El campo que recorrimos este día estaba cubierto de langostas de color bellísimo: recorrían el camino tan apretadas que no se veía el suelo; algunas se precipitaban en un sentido y otras en otro, pero en dos columnas por lados distintos del camino, como la gente de la City de Londres. En la posta las langostas eran tan numerosas, que una pobre mujer, desesperada, les echaba fuera barriéndolas con escoba, y hervían a montones subiéndose a las patas de mi caballo. Una niña me había dado un poco de agua y puse en el suelo mi sombrero de paja, mientras me sentaba para beberla, y con sentimiento de grandísimo placer miraba el jarro de fabricación inglesa en que estaba escrito:


No power on Earth
can make us rue,
if England to her
self proves true18.



  -160-  

Cuando vi mi sombrero literalmente cubierto de langostas que devoraban la paja. Así que lo levanté, estas criaturas multicolores saltaron como arlequines. Su número es completamente increíble, y sería el enemigo más serio para quien intentase cultivar una chacra aislada en las Pampas; aunque la gran población y el cultivo general quizás las alejarían.
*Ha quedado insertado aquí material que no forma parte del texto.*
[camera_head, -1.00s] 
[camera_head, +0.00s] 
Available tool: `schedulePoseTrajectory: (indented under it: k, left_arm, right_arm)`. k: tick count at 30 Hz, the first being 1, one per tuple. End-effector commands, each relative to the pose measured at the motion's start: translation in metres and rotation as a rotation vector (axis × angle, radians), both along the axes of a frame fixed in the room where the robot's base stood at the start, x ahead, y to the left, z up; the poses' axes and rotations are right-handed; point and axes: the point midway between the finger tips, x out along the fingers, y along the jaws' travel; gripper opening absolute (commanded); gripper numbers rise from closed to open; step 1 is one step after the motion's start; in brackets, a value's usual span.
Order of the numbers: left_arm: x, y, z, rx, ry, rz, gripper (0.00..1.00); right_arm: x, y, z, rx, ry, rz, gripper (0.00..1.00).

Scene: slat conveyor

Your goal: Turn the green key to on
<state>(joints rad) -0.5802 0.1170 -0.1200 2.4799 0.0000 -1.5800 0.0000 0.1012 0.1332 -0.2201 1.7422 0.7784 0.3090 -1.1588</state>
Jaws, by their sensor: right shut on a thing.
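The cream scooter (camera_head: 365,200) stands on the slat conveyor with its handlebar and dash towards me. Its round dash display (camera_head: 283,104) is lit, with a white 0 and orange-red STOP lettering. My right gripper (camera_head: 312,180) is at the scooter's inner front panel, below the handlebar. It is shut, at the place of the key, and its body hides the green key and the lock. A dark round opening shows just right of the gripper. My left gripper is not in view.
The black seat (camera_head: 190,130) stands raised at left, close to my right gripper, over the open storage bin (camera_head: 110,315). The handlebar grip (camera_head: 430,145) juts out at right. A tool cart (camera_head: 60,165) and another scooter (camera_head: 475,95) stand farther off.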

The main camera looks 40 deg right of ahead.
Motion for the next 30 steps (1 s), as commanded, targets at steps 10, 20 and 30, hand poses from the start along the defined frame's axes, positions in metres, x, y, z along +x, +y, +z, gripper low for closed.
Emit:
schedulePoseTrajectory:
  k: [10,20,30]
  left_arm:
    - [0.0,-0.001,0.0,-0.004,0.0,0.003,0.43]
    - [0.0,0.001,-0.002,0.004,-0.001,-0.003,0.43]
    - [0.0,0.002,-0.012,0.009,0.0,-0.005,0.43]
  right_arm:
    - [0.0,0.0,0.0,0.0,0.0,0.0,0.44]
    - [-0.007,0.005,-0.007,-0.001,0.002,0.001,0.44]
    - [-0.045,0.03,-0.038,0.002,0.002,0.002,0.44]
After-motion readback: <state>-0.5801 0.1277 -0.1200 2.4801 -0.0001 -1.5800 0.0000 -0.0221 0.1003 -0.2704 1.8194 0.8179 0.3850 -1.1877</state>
Llegamos tarde y muy cansados a la posta, habiendo cabalgado 123 millas, y encontré al maestro, don Juan, ocupadísimo, preparando la cena para un fraile que acababa de llegar en carruaje; el agua era sumamente mala, y empezaba a creer que lo pasaría muy mal, cuando el fraile me invitó a participar de su cena, que humeaba en la mesa. Él tenía algunas botellas de agua buena, y nosotros estábamos delante de un cordero asado. El fraile comió el corazón y parecía disfrutar el refrigerio tanto como yo. Era callado pero muy bondadoso, y en ocasiones saludaba el plato, y decíame: «¡Come bien!». Después del cordero, sacó una caja de dulce, y luego la mano a la amplia manga del hábito de sarga blanca y sacó algunos cigarros.

La mañana siguiente partimos al alba. El sirviente del coronel francés empezó a quejarse y después de andar cien millas no lo vi más, y él y el caballero escocés que me acompañaban se pararon al entrarse el sol. Yo seguí unas veinte millas, y al día siguiente anduve 120, llegando a Buenos Aires dos horas después de puesto el sol.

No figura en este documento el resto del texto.